Prime Minister David Cameron was the first to leave a dedication, writing: "Your cause of fighting for freedom and against discrimination, your struggle for justice, your triumph against adversity - these things will inspire generations to come.
"And through all of this, your generosity, compassion and profound sense of forgiveness have given us all lessons to learn and live by."
The book will be available to sign between 9am and 2.30pm this weekend, the BBC said, but the commission will reopen on Monday morning.
Across the UK national flags are being flown at half mast.
Politicians, celebrities and the public across the globe yesterday spoke with reverence of their memories of Mr Mandela and in recognition of his work in defeating racism.

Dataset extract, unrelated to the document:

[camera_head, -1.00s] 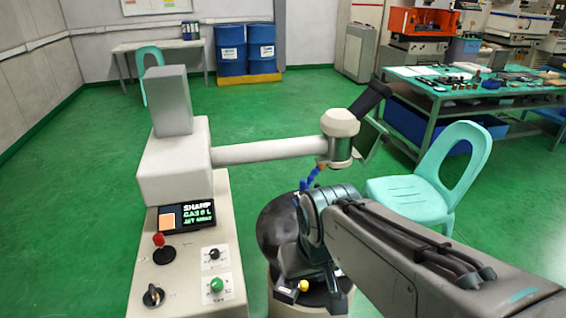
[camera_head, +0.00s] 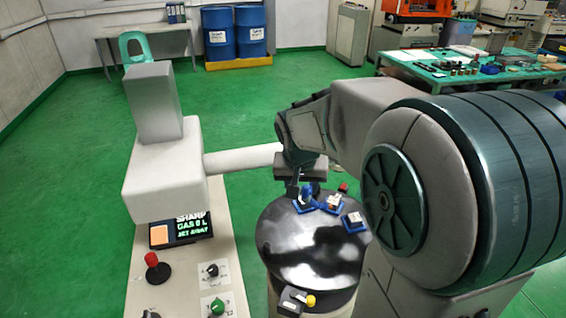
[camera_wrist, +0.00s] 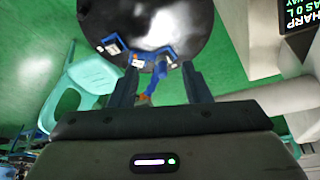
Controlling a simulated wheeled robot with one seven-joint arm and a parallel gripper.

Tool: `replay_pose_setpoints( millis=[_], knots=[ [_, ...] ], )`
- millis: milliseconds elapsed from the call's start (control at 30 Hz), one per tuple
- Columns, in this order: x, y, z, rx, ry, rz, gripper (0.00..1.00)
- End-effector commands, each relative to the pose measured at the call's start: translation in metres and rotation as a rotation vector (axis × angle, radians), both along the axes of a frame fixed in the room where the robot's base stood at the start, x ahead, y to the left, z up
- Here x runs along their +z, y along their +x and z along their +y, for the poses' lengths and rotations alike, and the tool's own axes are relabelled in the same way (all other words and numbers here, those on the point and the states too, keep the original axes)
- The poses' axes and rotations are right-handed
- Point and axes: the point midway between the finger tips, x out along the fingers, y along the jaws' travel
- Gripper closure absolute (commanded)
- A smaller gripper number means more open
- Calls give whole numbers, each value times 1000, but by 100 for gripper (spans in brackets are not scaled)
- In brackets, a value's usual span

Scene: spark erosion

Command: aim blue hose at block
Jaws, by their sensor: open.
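The blue hose (camera_head: 306,194) is a short segmented piece near the back of the black round table, just below my gripper (camera_head: 297,183). In the wrist view the blue hose (camera_wrist: 155,80) shows between the two open fingers of my gripper (camera_wrist: 160,86), nearer the left one, with an orange part at its lower end. I cannot tell whether a finger touches it. Small pale blocks sit on blue bases on the table: one block (camera_head: 333,201) is close right of the hose, another block (camera_head: 354,219) is further right and nearer. Which block is meant is not clear.
The glossy black round table (camera_head: 300,250) has bare room in front of the blocks. A beige machine (camera_head: 165,175) stands left, its horizontal arm (camera_head: 240,160) reaching toward my gripper. A control panel (camera_head: 190,285) with knobs is front left. A turquoise chair (camera_wrist: 85,80) is beside the table.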

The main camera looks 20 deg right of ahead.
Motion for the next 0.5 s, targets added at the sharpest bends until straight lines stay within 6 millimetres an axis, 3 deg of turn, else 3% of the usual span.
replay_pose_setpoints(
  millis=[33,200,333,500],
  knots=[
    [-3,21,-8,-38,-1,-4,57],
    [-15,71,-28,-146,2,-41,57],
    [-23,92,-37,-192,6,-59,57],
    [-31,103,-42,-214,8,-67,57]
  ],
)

In the UK, the Queen led the tributes to South Africa's first black president after visiting a plaque commemorating Mr Mandela's 1996 visit to Parliament.
"The Queen was deeply saddened to learn of the death of Nelson Mandela last night," a statement from Buckingham Palace read.
"He worked tirelessly for the good of his country, and his legacy is the peaceful South Africa we see today."
The Prince of Wales described the Nobel Peace Prize winner as "the embodiment of courage and reconciliation".
Westminster Abbey will hold a national service of thanksgiving for the life of Mr Mandela after the state funeral in South Africa on December 15, and parliament will hold a special ceremony to commemorate his life.
A book of condolence has been opened in St Margaret's Church at the abbey.